Records to process:
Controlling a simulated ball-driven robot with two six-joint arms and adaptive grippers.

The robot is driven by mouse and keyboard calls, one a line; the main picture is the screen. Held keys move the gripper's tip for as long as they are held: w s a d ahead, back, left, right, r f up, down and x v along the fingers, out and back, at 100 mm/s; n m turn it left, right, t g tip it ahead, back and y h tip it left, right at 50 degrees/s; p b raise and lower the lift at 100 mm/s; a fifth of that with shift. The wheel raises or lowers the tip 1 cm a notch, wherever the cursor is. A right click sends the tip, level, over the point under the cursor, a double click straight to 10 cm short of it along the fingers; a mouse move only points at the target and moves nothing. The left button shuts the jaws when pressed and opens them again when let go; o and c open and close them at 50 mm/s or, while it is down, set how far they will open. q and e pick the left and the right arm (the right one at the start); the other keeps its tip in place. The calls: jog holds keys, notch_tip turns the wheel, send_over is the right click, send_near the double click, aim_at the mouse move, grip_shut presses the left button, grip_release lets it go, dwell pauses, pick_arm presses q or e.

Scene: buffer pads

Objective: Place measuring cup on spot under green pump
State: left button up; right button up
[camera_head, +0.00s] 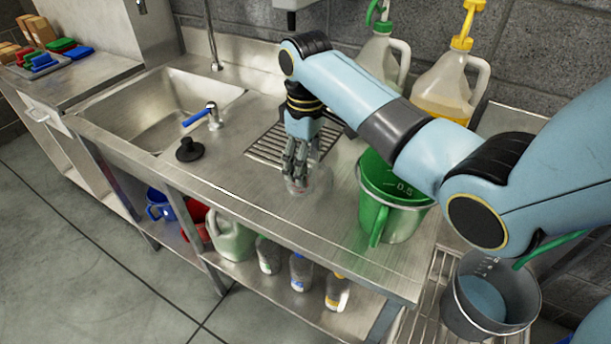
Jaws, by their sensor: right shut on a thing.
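My right gripper (296,165) reaches down over the steel counter (236,193), in front of the slotted drain grate (262,149). It is shut on a small, clear measuring cup (299,189) with faint reddish marks. The fingers hide part of the cup, and I cannot tell whether its base touches the counter. The green pump (376,16) tops a clear jug (384,58) at the back, partly hidden by my right arm. The spot under it cannot be made out. My left gripper is not in view.
A green pitcher marked 0.5 (377,205) stands right of the cup. A yellow-pump jug (446,88) is behind my arm. A grey bucket (485,313) is at lower right. The sink (160,105), blue-handled tap (205,115) and black plug (188,150) lie left.

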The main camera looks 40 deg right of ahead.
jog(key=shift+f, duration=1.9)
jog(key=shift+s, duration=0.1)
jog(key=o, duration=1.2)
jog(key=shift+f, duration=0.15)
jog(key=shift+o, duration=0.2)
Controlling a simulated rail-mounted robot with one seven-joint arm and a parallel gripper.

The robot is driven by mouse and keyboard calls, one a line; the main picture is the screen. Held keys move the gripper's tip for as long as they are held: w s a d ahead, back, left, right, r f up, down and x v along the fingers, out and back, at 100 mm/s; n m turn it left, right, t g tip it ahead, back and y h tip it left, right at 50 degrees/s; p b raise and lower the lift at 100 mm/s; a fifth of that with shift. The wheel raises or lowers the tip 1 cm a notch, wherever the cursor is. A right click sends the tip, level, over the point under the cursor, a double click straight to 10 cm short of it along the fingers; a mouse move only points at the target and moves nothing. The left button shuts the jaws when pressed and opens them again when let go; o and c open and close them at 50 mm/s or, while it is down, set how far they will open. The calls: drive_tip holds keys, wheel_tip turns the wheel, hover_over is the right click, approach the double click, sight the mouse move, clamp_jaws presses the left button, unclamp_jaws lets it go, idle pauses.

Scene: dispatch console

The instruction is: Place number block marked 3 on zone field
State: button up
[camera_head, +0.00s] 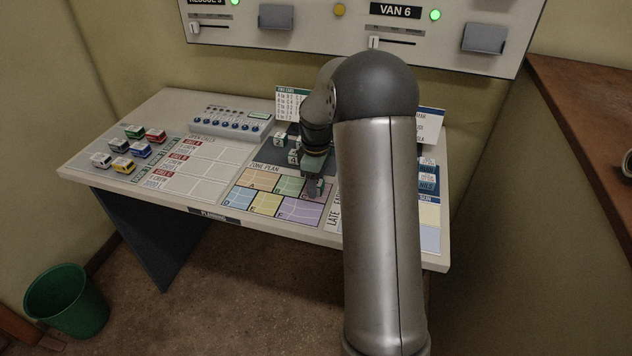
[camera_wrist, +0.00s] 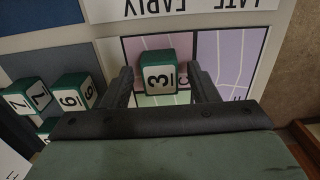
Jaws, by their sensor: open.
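Blocks marked 7 (camera_wrist: 27,96) and 6 (camera_wrist: 76,91) stand on the dark pad to the left in the wrist view. Toy vans (camera_head: 124,165) and a switch box (camera_head: 230,125) are on the desk's left. Blue blocks (camera_head: 428,180) stand at right, partly behind my arm.

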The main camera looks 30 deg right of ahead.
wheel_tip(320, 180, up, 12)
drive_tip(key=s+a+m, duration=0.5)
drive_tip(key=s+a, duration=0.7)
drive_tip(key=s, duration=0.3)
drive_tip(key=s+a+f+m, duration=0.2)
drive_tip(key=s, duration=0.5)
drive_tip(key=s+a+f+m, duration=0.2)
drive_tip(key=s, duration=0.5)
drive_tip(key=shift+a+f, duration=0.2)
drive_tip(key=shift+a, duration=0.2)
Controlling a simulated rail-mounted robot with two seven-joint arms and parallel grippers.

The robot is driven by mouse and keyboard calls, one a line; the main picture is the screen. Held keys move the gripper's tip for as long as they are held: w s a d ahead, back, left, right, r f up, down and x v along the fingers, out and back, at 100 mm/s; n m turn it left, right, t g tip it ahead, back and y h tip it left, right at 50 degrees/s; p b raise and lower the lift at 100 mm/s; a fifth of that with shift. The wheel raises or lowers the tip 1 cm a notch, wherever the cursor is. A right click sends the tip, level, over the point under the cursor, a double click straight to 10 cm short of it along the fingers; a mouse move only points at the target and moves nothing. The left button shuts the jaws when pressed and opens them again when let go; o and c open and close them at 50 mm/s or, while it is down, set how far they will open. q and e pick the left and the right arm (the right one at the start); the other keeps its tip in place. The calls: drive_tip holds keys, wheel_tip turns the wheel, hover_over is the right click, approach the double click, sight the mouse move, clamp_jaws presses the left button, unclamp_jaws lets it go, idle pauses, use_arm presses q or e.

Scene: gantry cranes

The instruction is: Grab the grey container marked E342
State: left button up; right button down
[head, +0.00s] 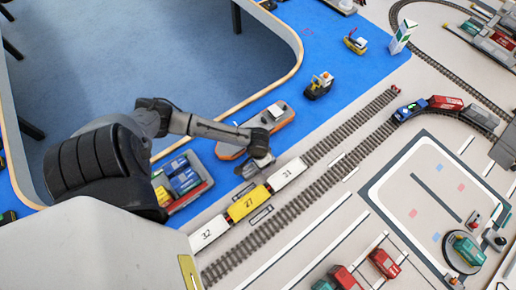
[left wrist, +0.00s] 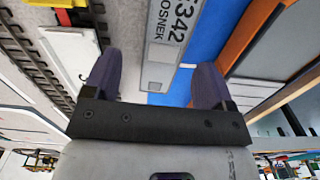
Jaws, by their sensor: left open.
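The grey container (left wrist: 165,35) shows in the left wrist view with a pale label; I read "342" and "OSNEK", and the rest of the marking is cut off. My left gripper (left wrist: 155,78) is open, with one dark finger to each side of the container's line and gaps visible. I cannot tell how high the fingers are above it. In the head view, my left gripper (head: 262,159) is over the grey container (head: 245,170), between the orange boat and the white wagon. My arm hides part of the container there. My right gripper is not in view.
The orange boat (head: 283,124) lies close behind the gripper. Wagons 31 (head: 287,174), yellow 27 (head: 247,203) and white 32 (head: 209,233) stand in front, beside rail tracks (head: 330,170). A red-edged boat (head: 205,186) with blue and yellow blocks is at left.

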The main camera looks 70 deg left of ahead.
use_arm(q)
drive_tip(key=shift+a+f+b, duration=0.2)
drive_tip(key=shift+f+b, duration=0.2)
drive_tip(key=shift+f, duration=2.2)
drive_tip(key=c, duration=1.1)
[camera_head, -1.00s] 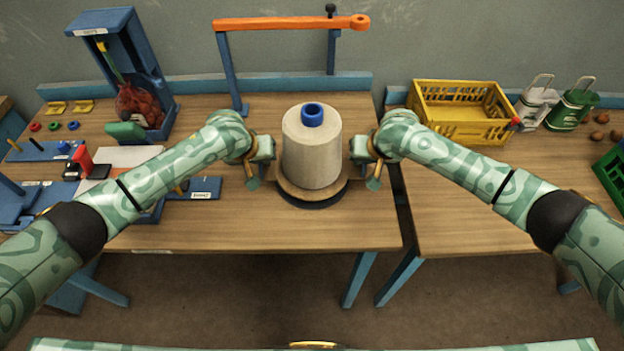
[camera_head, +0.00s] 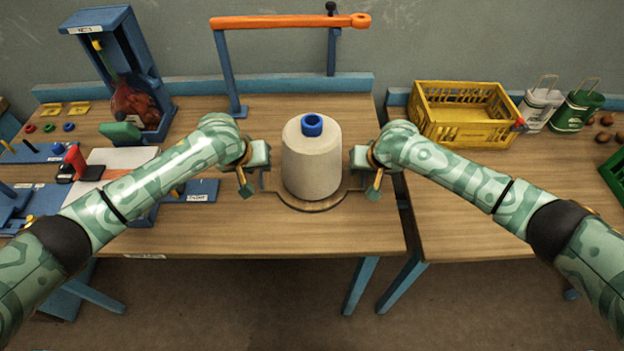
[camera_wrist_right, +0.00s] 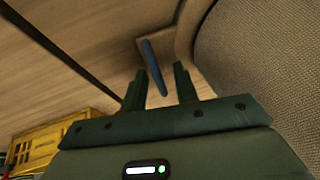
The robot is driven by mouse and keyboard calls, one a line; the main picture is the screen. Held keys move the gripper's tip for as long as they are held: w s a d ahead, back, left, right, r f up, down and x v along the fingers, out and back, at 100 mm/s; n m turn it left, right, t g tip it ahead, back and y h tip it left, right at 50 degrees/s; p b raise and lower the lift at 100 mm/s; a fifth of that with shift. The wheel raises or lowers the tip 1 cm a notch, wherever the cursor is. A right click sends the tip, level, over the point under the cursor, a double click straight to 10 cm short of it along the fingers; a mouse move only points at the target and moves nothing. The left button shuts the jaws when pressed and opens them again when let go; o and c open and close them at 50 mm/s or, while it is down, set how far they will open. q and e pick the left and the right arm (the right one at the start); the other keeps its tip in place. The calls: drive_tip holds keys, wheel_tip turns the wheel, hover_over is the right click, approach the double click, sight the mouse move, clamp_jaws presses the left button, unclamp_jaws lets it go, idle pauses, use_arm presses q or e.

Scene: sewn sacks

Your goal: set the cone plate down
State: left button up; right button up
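The cone plate (camera_head: 316,207) is a thin wooden board lying on the table. A pale cone (camera_head: 311,165) with a blue tip (camera_head: 312,124) stands upright on it. My left gripper (camera_head: 262,180) is at the plate's left end; its fingers are too hidden to read. My right gripper (camera_head: 358,179) is at the right end. In the right wrist view, my right gripper's fingers (camera_wrist_right: 160,82) stand apart, with a blue handle bar (camera_wrist_right: 153,66) between them and a visible gap beside it. The cone's woven side (camera_wrist_right: 260,70) fills the right of that view.
An orange-topped blue frame (camera_head: 290,21) stands behind the cone. A blue stand (camera_head: 140,70) and small fixtures fill the table's left. A yellow crate (camera_head: 463,115) and two tins (camera_head: 575,110) are on the right table, past a gap. The table's front (camera_head: 270,237) is clear.

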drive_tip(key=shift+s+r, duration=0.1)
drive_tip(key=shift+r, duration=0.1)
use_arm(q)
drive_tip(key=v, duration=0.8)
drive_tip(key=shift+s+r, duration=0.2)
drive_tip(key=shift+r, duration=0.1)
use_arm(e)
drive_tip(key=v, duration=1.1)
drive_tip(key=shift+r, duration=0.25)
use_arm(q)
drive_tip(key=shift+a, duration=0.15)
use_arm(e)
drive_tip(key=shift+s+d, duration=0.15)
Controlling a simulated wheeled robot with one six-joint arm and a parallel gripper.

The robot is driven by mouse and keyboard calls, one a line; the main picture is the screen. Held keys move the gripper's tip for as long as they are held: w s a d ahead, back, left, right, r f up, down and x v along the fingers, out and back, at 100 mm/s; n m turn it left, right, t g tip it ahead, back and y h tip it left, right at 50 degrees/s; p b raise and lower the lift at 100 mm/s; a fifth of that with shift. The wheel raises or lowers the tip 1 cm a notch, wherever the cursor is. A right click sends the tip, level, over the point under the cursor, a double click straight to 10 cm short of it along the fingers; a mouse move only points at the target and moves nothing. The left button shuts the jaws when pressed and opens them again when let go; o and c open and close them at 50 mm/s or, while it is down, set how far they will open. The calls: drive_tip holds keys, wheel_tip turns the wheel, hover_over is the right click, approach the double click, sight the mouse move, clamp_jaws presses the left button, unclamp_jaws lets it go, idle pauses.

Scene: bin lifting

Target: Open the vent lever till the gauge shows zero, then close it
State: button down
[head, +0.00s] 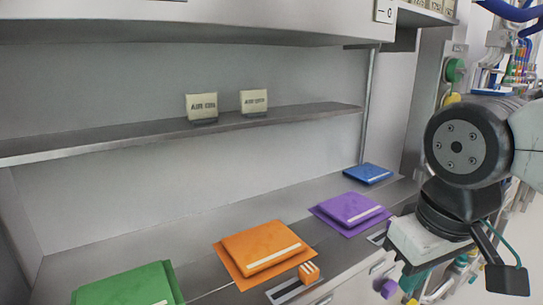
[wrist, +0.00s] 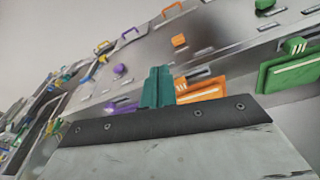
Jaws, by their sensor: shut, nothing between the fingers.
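I cannot make out a gauge in either view, and I cannot tell which part is the vent lever. A purple knob (head: 388,288) is on the bench front, also in the wrist view (wrist: 120,69). My gripper's teal fingers (wrist: 157,88) are shut and empty, apart from these handles. In the head view my gripper is at the lower right, partly hidden by my arm.
Green (head: 125,288), purple (head: 350,209) and blue (head: 368,173) panels lie along the bench. A shelf (head: 280,121) above carries two cream labelled blocks. Pipes and coloured valves crowd the right side. The space in front of the bench looks open.

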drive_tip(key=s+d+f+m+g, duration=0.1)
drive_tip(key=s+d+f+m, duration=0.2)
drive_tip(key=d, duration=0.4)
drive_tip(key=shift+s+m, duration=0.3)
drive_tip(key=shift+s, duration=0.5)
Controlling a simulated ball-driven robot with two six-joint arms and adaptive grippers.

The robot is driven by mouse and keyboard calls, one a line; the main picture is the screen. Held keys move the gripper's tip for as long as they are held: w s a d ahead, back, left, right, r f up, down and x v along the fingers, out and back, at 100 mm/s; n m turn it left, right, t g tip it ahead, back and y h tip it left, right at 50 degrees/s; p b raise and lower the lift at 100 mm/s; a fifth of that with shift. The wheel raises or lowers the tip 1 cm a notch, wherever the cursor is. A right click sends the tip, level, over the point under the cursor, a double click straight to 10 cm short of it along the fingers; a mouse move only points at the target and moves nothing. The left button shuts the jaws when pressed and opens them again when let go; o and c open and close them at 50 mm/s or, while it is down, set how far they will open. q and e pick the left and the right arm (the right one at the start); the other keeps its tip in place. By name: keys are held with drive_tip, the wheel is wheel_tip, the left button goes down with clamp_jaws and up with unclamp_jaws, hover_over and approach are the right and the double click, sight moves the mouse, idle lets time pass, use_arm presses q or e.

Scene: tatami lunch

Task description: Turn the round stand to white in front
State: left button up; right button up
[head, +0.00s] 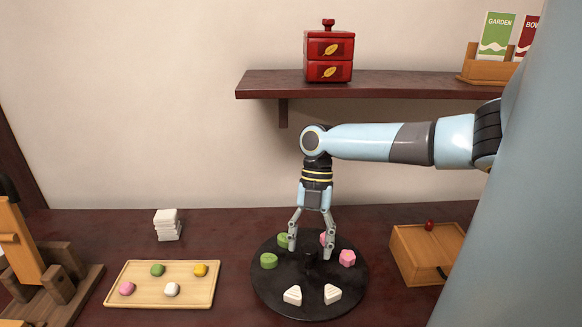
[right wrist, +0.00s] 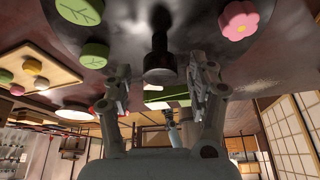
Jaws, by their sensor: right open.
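The round stand (head: 310,303) is a black disc on the dark table, with an upright knob (head: 310,258) at its centre. Two white wedge-shaped pieces (head: 292,295) lie at its front, nearest me. Two green pieces (head: 268,261) lie at its left and back left. Two pink flower pieces (head: 347,258) lie at its right and back, the rear one partly hidden by a finger. My right gripper (head: 310,250) points down over the stand, open, its fingers on either side of the knob. In the right wrist view the knob (right wrist: 160,55) shows between the fingers, touching neither visibly. My left gripper is not in view.
A wooden tray (head: 190,296) with small sweets lies left of the stand, with a white stack (head: 167,225) behind it. A wooden box (head: 425,255) stands to the right. A shelf (head: 400,85) with a red box (head: 329,55) is above my right arm.

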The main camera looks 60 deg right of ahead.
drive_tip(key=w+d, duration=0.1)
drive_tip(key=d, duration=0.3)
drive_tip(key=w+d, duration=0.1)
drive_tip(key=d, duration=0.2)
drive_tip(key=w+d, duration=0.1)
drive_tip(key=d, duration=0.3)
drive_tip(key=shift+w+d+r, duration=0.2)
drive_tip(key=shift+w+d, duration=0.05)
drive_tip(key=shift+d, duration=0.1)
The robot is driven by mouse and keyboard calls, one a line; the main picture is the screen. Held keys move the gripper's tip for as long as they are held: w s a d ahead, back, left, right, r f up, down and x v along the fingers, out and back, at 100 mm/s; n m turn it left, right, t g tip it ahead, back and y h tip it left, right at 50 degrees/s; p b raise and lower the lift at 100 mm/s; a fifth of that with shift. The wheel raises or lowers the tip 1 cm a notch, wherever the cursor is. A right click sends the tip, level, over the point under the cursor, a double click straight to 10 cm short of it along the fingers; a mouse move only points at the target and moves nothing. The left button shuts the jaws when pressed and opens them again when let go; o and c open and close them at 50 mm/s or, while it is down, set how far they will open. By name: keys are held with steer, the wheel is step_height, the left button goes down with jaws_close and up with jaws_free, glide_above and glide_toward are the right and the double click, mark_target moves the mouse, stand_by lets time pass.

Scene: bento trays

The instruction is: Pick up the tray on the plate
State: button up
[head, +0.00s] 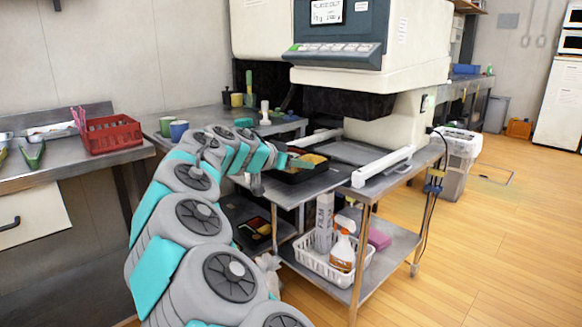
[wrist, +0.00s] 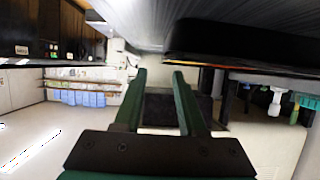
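The tray (head: 291,178) is dark with yellow-brown food in it. It sits on the grey metal plate (head: 335,178) of the work table under the big machine. My gripper (head: 297,162) is at the tray's left side in the head view; its fingertips are small there, and my arm hides part of the tray. In the wrist view, which looks upside down, the two green fingers of my gripper (wrist: 157,78) stand apart with nothing held between them. A dark tray edge (wrist: 240,42) shows above and right of them, beside the metal surface (wrist: 140,18).
A red basket (head: 108,135) stands on the left counter. A blue cup (head: 179,130) and a green cup (head: 166,125) stand behind my arm. White rails (head: 383,166) flank the plate. A lower shelf holds a white basket (head: 318,265) with bottles. Open floor lies to the right.

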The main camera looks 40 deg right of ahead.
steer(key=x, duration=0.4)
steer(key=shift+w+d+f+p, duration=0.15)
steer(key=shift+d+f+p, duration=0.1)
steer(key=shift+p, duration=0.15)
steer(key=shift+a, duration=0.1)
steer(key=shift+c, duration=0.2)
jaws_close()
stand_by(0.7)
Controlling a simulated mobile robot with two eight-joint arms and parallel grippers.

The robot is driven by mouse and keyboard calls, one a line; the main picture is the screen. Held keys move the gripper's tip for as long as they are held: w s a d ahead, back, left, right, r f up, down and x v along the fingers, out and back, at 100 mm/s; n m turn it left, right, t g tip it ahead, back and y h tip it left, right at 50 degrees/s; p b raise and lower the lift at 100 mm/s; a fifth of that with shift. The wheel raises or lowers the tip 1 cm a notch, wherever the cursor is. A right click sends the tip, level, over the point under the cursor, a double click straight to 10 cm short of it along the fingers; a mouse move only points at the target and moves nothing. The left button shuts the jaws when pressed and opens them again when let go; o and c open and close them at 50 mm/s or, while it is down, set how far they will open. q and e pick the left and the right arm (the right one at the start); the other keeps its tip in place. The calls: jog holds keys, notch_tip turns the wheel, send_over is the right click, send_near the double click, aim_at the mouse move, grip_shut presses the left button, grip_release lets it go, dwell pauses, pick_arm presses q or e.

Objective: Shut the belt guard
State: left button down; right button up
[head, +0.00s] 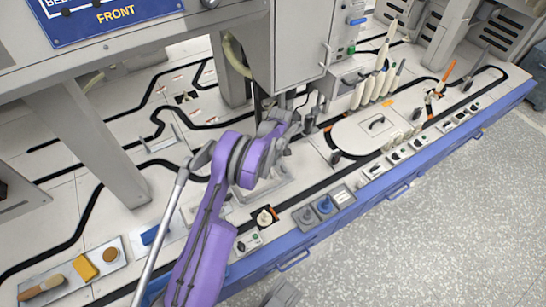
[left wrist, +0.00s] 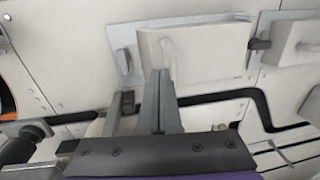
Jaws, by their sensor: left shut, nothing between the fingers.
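In the left wrist view, a pale cream cover (left wrist: 210,52) with a raised handle-like bar lies ahead of the fingers, on a grey backing plate. It looks like the belt guard, but I cannot tell how far open it is. My left gripper (left wrist: 160,80) is shut and empty, its fingertips at the lower edge of the cover; I cannot tell whether they touch it. In the head view, my purple left arm reaches over the bench, and its grey gripper (head: 282,122) is near the base of the grey cabinet. The arm hides part of the bench there. My right gripper is not seen.
A grey cabinet (head: 301,45) stands over the bench close to the gripper. A row of cream spindles (head: 374,88) and a white plate (head: 362,132) with a dark handle lie to the right. A tray (head: 75,276) sits front left. Posts crowd the left side.

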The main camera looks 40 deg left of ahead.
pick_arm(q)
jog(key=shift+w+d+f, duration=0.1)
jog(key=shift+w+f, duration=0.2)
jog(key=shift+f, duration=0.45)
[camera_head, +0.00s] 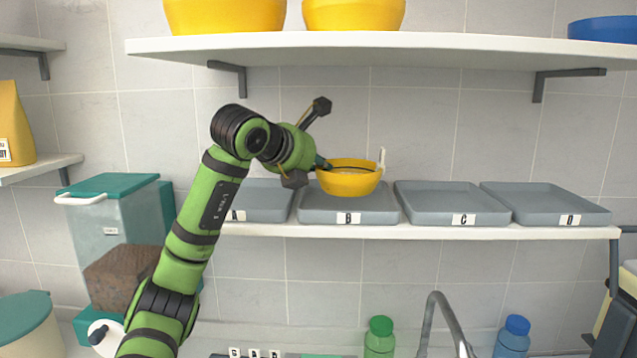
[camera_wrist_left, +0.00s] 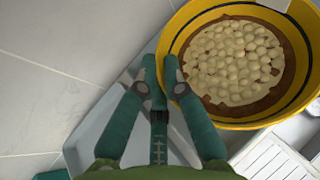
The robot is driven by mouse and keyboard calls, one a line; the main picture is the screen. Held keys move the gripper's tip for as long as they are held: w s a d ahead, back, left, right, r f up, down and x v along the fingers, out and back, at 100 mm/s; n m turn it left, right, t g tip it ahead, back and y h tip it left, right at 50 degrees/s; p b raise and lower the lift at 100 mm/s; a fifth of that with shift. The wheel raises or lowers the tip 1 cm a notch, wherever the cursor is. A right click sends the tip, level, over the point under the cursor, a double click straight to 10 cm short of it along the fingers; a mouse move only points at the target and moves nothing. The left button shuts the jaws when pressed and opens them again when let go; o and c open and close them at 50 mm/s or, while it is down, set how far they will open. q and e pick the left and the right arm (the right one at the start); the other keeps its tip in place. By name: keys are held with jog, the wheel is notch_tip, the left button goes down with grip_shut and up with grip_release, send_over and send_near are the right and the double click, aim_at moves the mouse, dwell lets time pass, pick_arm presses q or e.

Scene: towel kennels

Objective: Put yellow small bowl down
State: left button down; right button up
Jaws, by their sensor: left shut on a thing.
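The yellow small bowl (camera_head: 349,180) is above tray B (camera_head: 372,213) on the middle shelf in the head view. I cannot tell whether it touches the tray. In the left wrist view the bowl (camera_wrist_left: 234,124) is full of pale round pieces over something brown. My left gripper (camera_head: 326,166) reaches it from the left and is shut on its rim; the fingertips show at the rim in the wrist view (camera_wrist_left: 163,75). The bowl looks about upright. My right gripper is not in view.
Trays A (camera_head: 262,202), C (camera_head: 450,206) and D (camera_head: 545,205) stand in the same row on the shelf (camera_head: 420,232). An upper shelf (camera_head: 400,50) with larger yellow bowls (camera_head: 352,14) hangs above. A faucet (camera_head: 445,315) and bottles (camera_head: 380,338) are below.

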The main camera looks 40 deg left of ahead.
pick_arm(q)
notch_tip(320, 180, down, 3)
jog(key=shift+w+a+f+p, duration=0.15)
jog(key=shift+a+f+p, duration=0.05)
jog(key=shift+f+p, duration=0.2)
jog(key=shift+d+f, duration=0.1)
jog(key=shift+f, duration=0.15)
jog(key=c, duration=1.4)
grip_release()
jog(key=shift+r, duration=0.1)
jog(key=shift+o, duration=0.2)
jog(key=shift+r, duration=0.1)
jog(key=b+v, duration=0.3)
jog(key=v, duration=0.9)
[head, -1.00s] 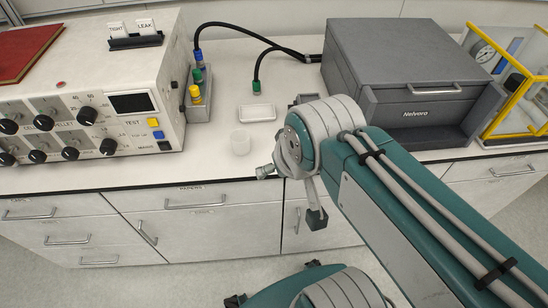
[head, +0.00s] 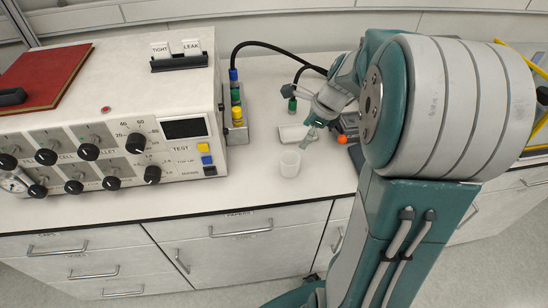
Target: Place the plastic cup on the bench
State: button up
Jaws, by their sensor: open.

Do this: Every line above that contains the word "Objective" should be reported.

Task answer:
Objective: Place measuring cup on spot under green pump
Objective: Shut the belt guard
Objective: Put yellow small bowl down

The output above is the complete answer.